Determine how many lines in these records hold "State". Only the number is wanted.

════

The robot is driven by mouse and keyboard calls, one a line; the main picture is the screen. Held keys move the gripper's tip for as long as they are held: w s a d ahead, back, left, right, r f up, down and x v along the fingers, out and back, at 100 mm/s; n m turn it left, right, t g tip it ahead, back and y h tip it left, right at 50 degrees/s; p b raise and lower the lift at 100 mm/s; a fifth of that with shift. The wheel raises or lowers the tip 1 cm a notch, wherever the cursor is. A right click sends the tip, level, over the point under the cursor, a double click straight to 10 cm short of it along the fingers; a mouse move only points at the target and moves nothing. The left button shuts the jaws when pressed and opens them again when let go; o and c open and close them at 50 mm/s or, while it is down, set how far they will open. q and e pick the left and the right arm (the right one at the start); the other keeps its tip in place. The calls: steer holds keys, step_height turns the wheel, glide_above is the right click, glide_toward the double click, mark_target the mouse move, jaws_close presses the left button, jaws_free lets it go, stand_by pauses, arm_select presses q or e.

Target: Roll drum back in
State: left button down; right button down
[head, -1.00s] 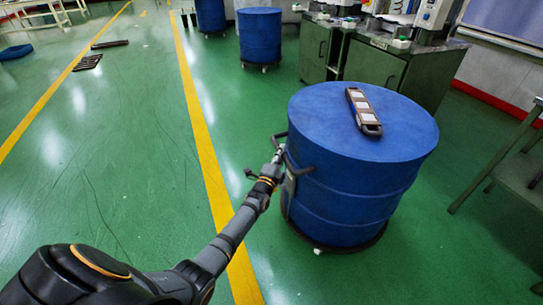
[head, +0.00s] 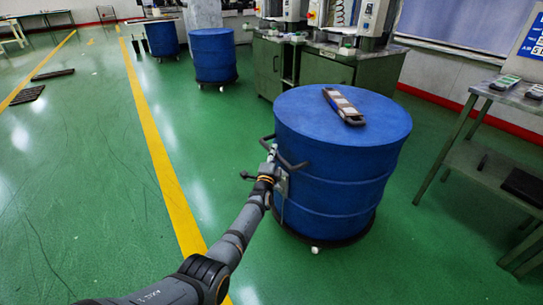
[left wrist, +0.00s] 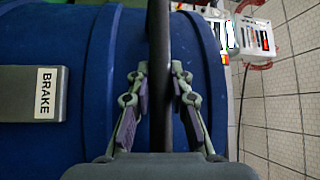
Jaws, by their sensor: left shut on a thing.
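The large blue drum (head: 335,175) stands upright on a dark wheeled base (head: 345,238) at centre right in the head view. A dark mould-like bar (head: 343,105) with pale inserts lies on its lid. My left gripper (head: 270,163) is at the drum's left side, shut on its dark handle (head: 290,163). In the left wrist view the handle (left wrist: 159,30) runs between the fingers of the gripper (left wrist: 159,78), with the blue drum (left wrist: 100,60) behind it. A grey plate (left wrist: 30,93) labelled BRAKE shows on the left there. My right gripper is not in view.
Green cabinets (head: 330,72) with machines on top stand behind the drum. A metal shelf table (head: 485,150) stands to its right. Two other blue drums (head: 213,57) (head: 162,38) stand farther back. The green floor left of the yellow line (head: 160,150) is largely clear.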

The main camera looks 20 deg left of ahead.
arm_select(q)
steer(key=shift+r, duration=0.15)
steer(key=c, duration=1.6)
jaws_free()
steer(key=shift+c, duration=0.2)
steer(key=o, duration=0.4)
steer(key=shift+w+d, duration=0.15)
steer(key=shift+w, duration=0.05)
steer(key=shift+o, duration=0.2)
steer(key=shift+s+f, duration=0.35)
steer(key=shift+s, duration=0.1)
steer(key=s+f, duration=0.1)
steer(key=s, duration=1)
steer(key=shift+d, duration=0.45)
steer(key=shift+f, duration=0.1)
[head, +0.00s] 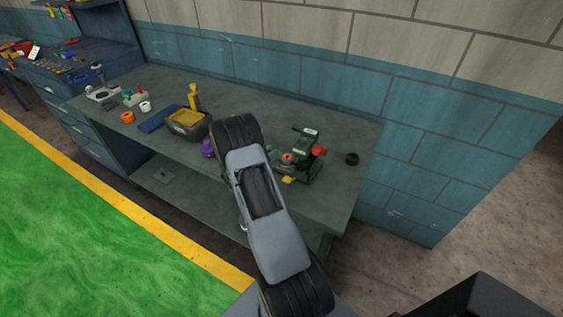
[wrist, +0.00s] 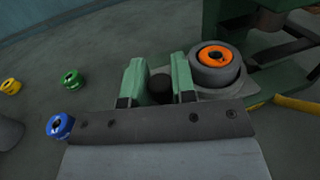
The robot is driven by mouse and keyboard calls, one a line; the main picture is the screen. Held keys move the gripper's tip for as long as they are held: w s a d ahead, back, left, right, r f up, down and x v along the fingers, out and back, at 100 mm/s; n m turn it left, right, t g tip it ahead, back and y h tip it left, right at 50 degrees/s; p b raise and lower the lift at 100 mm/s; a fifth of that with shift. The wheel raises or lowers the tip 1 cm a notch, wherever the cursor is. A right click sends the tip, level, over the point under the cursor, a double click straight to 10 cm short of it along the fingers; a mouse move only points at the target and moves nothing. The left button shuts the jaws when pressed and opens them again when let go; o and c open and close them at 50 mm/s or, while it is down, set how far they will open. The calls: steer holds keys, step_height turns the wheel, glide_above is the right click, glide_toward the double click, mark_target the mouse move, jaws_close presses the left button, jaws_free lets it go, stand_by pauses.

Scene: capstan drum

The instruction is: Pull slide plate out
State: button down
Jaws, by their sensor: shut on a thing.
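In the wrist view, my gripper (wrist: 159,84) has its two green-padded fingers on either side of a dark round knob (wrist: 160,89) and is shut on it. The slide plate (wrist: 246,84) is a grey plate beside the fingers, under a grey drum (wrist: 216,72) with an orange ring (wrist: 213,57) on top. How the knob joins the plate is hidden by the gripper. In the head view, the green machine (head: 304,158) stands on the bench to the right of my arm. My arm hides the gripper there.
On the wrist view's left lie a blue spool (wrist: 60,126), a green spool (wrist: 72,78) and a yellow spool (wrist: 11,86). A yellow bar (wrist: 298,104) sticks out at right.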

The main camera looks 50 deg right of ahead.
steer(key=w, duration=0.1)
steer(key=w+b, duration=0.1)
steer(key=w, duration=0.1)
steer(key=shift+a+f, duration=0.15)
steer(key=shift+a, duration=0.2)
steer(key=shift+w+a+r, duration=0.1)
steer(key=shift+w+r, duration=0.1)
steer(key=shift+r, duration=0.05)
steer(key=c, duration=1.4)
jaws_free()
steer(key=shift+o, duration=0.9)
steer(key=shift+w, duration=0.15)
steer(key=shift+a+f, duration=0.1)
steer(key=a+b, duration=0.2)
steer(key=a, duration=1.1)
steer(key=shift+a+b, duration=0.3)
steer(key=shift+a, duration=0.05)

════

_The output_
2